**Available records**.
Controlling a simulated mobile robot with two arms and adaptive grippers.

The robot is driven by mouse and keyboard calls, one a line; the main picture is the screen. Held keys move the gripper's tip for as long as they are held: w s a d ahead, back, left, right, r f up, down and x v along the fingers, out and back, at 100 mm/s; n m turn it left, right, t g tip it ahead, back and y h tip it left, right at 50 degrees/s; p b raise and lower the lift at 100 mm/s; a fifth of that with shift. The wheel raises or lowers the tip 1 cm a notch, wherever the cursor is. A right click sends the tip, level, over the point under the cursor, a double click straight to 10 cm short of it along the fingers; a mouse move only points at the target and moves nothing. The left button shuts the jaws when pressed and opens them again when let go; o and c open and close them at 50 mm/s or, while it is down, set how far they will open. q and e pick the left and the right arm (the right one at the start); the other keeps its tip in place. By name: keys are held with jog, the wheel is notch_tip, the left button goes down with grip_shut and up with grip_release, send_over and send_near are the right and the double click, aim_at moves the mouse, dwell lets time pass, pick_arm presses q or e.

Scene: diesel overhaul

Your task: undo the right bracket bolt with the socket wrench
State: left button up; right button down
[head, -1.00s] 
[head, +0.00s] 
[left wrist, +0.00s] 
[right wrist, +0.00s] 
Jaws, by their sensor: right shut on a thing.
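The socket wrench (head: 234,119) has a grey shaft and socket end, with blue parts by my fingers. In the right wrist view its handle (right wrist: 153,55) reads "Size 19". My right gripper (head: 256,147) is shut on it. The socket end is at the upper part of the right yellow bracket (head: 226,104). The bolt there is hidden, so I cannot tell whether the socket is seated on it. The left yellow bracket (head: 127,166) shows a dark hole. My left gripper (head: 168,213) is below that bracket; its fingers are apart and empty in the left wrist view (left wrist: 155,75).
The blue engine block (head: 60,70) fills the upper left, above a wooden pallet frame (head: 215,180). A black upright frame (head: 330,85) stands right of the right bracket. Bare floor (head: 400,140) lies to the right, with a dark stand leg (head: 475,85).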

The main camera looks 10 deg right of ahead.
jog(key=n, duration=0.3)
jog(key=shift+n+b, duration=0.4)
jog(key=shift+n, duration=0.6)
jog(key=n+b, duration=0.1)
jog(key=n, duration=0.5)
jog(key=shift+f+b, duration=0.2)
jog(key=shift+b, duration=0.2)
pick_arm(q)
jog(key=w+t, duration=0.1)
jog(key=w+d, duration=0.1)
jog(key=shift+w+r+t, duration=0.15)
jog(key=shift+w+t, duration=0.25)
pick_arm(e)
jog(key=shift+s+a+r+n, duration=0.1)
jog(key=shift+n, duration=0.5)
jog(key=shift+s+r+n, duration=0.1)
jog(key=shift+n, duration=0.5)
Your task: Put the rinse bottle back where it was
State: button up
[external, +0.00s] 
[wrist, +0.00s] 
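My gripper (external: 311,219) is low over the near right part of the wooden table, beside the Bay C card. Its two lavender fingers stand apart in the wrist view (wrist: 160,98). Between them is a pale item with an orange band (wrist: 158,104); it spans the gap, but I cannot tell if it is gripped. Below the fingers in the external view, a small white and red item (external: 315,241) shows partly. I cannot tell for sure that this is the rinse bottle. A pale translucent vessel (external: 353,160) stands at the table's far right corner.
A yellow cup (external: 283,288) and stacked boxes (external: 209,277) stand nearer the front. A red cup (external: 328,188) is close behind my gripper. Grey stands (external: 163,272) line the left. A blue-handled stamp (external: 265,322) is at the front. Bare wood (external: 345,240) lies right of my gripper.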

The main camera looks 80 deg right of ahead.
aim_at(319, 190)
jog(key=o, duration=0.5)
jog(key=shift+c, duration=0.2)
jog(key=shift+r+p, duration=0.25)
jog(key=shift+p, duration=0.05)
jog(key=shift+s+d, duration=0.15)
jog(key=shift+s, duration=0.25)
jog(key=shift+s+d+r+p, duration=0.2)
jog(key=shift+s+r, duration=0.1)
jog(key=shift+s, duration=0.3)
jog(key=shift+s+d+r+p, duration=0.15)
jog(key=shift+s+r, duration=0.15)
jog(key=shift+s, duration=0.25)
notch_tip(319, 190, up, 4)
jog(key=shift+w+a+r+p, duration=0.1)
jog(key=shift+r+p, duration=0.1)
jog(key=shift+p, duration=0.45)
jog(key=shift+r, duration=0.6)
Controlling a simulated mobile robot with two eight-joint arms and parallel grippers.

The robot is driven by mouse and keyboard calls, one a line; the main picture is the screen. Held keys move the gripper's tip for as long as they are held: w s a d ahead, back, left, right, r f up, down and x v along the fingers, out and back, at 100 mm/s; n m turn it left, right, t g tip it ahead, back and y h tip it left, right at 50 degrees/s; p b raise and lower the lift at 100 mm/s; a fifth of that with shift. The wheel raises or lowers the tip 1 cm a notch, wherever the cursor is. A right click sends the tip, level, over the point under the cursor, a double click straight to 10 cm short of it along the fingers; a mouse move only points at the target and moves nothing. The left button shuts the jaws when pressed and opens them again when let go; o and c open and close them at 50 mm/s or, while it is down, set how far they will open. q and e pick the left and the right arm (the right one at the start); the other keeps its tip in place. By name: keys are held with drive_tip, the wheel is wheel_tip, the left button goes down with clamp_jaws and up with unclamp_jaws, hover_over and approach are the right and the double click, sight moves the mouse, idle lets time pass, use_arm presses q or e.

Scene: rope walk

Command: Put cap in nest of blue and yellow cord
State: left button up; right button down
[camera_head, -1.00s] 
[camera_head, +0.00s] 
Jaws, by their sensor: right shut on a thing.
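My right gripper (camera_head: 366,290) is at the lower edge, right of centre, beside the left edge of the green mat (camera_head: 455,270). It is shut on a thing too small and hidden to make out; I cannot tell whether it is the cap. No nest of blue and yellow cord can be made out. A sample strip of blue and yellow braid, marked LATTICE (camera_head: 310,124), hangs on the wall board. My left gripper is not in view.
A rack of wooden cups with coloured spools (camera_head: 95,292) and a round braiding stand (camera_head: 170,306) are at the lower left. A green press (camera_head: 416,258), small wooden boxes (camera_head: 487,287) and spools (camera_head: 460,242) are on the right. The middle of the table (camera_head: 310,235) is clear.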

**The exercise**.
Check all the records above and select each line where the string "Scene" is found.

**Solved problem**.
Scene: diesel overhaul
Scene: rope walk

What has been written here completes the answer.